Regardless, Baker just might be where the stereotype of the slugging third baseman came from. Raised on a farm in Maryland’s eastern shore in a town called Trappe (two hours southeast of Washington, D.C.), Baker was a strong, lefty pull hitter who used a 52-ounce bat. There are mixed reports on his glove work, and he made 35 errors in 146 games during the 1910 season as well as 51 over the next two seasons, but that was overlooked because he batted better than .334 from 1911 to 1914, and led the league in RBIs in two straight seasons beginning in 1912 when he had 130.

As his career wound down in the early 1920s, Baker was a bench player with the Yankees where the home runs were hit by Babe Ruth.

Mostly, Baker was a quiet man and popular with the Philadelphia sports fans. Mack liked him, too, even though he gave him up before the 1916 season. He loved baseball, too, but not more than his farm in Maryland. Though he managed in the minors for a couple of seasons, Baker preferred spending time in Trappe where he could duck hunt near the Chesapeake Bay, work for the local bank and fire company, and tend to his asparagus plants.

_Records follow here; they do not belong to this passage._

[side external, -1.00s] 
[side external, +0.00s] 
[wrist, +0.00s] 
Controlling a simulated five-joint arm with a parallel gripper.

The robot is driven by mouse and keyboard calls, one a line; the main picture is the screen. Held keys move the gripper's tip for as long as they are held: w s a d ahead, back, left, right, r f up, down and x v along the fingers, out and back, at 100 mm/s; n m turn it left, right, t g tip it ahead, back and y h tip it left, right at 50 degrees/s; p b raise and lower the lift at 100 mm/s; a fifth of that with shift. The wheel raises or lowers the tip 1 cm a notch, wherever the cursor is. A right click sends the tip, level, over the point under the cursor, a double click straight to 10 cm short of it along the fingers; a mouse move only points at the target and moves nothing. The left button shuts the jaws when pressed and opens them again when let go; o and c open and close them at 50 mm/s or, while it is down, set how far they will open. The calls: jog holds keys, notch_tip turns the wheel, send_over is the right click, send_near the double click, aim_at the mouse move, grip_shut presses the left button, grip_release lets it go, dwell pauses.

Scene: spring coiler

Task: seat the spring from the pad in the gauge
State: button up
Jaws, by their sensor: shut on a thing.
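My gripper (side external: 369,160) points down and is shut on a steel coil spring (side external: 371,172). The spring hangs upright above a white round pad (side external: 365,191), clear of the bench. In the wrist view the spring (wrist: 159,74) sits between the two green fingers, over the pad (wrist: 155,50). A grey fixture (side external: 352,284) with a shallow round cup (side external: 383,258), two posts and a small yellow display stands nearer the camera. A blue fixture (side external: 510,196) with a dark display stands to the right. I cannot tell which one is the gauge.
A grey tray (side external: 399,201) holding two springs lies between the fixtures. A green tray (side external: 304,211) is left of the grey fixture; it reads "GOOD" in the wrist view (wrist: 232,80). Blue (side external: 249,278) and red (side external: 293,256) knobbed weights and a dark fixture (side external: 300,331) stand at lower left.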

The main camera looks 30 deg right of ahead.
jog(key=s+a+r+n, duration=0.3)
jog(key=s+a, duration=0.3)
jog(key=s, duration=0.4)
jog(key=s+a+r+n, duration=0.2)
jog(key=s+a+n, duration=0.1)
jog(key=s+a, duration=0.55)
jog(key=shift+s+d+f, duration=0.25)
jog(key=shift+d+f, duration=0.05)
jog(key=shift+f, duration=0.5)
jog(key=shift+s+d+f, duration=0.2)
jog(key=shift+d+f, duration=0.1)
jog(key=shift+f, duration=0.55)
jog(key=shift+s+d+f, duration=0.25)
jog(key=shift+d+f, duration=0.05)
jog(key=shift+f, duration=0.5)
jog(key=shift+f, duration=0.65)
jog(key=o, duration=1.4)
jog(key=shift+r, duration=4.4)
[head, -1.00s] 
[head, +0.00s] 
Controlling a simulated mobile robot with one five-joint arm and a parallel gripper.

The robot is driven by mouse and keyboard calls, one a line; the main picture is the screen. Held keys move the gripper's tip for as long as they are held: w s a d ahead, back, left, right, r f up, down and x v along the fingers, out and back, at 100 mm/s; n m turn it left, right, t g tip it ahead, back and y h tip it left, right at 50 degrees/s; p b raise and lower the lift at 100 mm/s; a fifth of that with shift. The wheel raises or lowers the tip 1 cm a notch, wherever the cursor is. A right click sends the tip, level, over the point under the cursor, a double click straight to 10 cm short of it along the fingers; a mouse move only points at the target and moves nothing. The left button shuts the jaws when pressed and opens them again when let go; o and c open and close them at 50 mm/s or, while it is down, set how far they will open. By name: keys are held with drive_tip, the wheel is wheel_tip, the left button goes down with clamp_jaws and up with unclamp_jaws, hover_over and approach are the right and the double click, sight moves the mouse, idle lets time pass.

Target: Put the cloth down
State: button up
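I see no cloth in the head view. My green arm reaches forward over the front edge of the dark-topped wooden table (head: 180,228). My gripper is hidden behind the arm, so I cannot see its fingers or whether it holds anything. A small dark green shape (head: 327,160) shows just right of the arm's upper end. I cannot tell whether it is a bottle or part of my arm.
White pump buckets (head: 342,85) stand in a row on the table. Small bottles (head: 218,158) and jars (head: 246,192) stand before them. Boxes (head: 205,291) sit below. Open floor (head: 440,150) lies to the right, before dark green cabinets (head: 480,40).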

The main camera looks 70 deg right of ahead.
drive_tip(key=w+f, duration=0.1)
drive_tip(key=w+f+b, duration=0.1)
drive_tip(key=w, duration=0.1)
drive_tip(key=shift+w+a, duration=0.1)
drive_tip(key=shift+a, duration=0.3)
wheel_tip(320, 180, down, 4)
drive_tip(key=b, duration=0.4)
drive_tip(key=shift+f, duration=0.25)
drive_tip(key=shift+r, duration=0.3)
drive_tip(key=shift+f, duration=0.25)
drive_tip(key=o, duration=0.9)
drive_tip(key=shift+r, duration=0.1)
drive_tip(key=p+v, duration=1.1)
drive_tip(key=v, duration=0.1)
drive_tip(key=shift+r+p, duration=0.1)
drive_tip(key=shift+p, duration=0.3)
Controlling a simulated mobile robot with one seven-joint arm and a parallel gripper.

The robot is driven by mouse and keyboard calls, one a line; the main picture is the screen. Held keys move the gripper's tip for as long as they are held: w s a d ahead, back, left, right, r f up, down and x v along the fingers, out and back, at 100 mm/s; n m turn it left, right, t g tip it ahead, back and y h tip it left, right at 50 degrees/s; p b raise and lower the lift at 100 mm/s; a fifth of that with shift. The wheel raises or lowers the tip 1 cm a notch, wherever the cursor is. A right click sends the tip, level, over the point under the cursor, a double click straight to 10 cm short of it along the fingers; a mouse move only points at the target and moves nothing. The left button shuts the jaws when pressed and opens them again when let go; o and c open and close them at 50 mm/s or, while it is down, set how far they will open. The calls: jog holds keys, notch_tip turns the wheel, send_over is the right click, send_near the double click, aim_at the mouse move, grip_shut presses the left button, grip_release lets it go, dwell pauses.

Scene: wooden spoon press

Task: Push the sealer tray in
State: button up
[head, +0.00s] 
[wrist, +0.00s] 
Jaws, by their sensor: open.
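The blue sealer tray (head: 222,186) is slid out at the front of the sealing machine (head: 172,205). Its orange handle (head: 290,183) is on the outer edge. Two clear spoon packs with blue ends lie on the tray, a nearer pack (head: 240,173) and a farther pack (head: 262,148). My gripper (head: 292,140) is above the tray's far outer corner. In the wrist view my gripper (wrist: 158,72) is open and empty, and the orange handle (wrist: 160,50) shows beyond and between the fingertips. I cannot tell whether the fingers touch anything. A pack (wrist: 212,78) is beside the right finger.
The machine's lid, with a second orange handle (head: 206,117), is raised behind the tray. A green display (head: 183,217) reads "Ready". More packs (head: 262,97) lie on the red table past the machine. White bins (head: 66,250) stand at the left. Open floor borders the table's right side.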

He also is credited for “discovering” another eastern shore Hall-of-Famer, Jimmie Foxx, and enjoyed participating in old-timers games and signing autographs. When asked about playing during the time of Ruth instead of the Deadball Era, Baker figured he would have adapted quite well to the newer game.

“I'd say fifty,” he said when asked about how many homers he would hit. “The year I hit twelve, I also hit the right-field fence at Shibe Park thirty-eight times.”

In 1955, Baker was elected to the Hall of Fame by the Veterans Committee, and said: “It's better to get a rosebud while you're alive than a whole rose garden after you're gone.”

He lived eight more years, dying at age 77 in 1963.


[1] The $100,000 Infield adjusted for inflation would come to approximately $2.2 million in 2010. That’s roughly the average major league salary now.